Ce que conseille Alexandre de Juniac (IATA) pour les Assises du transport aérien

Alors que le gouvernement français ouvre ce mardi 20 mars les Assises du transport aérien, Alexandre de Juniac, directeur général de l'Association internationale du transport aérien (IATA) rappelle les enjeux pour la France de disposer d'un transport aérien puissant. Dans sa démonstration, il critique la privatisation probable d'ADP et l'inefficacité du contrôle aérien français.
Alexandre de Juniac, ancien PDG d'Air France-KLM, aujourd'hui directeur général de l'Association internationale du transport aérien (IATA)
Alexandre de Juniac, ancien PDG d'Air France-KLM, aujourd'hui directeur général de l'Association internationale du transport aérien (IATA) (Crédits : DR)

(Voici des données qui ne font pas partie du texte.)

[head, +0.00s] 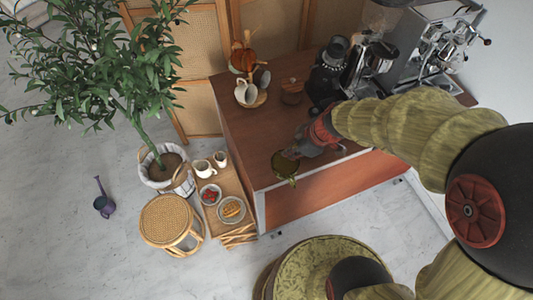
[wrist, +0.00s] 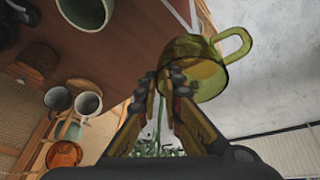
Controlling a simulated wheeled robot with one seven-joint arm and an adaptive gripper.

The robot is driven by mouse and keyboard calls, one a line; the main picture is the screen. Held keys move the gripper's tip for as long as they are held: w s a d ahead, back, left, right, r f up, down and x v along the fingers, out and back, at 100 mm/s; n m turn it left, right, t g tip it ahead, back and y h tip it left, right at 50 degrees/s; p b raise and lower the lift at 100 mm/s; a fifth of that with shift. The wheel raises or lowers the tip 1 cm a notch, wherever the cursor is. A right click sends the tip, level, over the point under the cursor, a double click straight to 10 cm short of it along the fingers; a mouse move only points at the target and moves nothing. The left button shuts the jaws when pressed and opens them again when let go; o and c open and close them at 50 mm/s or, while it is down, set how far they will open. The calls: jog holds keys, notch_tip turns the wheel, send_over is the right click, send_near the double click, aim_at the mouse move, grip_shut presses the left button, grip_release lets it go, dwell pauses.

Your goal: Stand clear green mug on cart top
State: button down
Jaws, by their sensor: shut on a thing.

Le transport aérien revêt une importance vitale pour la France. En effet, notre pays accueille plus de 80 millions de visiteurs par an, dont une grande partie arrive par avion. Voyager aux quatre coins de la planète est devenu facile et de plus en plus commun. Quant aux produits français phares - du fromage aux technologies de pointe, en passant par la haute couture - ceux-ci sont disponibles dans les magasins du monde entier, grâce au transport aérien dont la raison d'être se marie parfaitement avec l'une des grandes valeurs de la France : la liberté. La liberté que confère la mobilité sans frontières fait désormais partie de notre quotidien, ce qui nous pousse inexorablement à la considérer comme un acquis. L'aviation est un atout stratégique pour la France et beaucoup sont surpris de son poids dans notre économie. Véritable accélérateur de commerce, l'aviation contribue à hauteur de 120 milliards de dollars à l'économie française et emploie de manière directe et indirecte 1,1 million de personnes sur notre territoire.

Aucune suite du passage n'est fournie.